Cette injonction s’oriente dans la même voie que la décision du Conseil d’État, exprimée en juillet dernier. La plus haute juridiction administrative avait alors ordonné au Premier ministre, de prendre, dans ce même délai, des mesures permettant de respecter ses engagements de baisse des émissions de gaz à effet de serre, responsables du réchauffement climatique. L’objectif vise une réduction des émissions de 40% d’ici 2030. La magistrate n’a en revanche pas proposé de mesures spécifiques. En effet, elle estime qu’il ne revient pas au tribunal de se « substituer à l’exécutif » pour choisir parmi « la multiplicité des réparations possibles ».

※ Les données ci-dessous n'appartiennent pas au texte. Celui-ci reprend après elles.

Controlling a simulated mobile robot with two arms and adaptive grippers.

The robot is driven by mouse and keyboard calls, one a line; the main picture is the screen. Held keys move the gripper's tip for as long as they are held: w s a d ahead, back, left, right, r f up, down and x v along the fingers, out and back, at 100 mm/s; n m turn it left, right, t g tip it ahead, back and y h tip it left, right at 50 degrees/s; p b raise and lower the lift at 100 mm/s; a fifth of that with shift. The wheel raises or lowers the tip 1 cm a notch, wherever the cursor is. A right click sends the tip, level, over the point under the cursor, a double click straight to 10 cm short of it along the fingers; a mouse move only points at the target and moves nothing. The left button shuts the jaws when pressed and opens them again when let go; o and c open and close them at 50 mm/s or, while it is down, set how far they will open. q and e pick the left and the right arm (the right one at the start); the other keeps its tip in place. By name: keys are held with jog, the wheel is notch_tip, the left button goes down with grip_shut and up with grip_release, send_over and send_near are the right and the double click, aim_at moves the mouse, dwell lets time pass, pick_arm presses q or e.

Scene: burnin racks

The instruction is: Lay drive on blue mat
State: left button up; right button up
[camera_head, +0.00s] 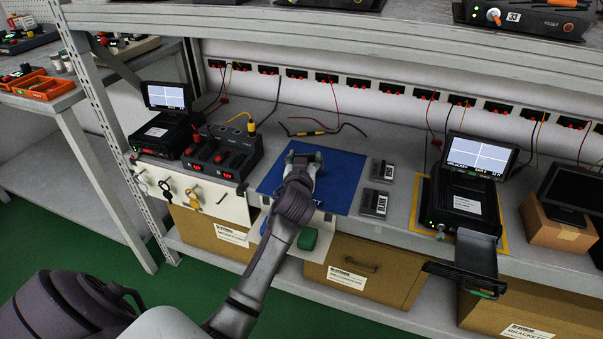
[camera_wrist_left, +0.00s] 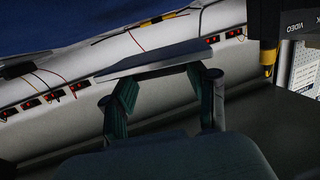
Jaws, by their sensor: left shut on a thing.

« Une immense victoire » pour les ONG
À la fin de l’audience, les avocats des ONG ne cachent pas leur satisfaction. « C’est une immense victoire, se réjouit Me Emmanuel Douad, représentant de Notre Affaire à tous. Nous avons eu la confirmation que nous avions eu raison d’engager cette action il y a trois ans ». Reste néanmoins une question qui fait débat selon Arié Alimi, représentant d’Oxfam France. « Au delà de cette injonction, le tribunal administratif aura-il une confiance suffisante dans la capacité de l’Etat à prendre les mesures à venir pour réparer ce préjudice écologique et respecter sa trajectoire ? ». C’est dans le cadre de cette interrogation que les quatre associations présentes ont sollicité une astreinte financière de 78 millions d’euros, « obligeant l’État à respecter ses obligations » détaille l’avocat. La magistrate n’a pas soutenu cette demande.
Ce n’est pas la première fois qu’un État de l’Union Européenne est attaqué en justice pour son « inaction climatique« . En 2015, le gouvernement des Pays-Bas a été saisi par le tribunal de La Haye pour davantage réduire ses émissions de gaz à effet de serre. En juin dernier, la justice allemande a également contraint son gouvernement à revoir sa politique climat.« Beaucoup de pays ne font pas ce qu’ils devraient faire, estime Jean-François Julliard. Cela s’inscrit aujourd’hui dans une responsabilité collective et mondiale ». Le directeur de Greenpeace France espère le déploiement d’une justice climatique à l’échelle nationale et internationale. « Ça va être de plus en plus difficile pour les politiques d’échapper à leurs responsabilités » glisse-t-il.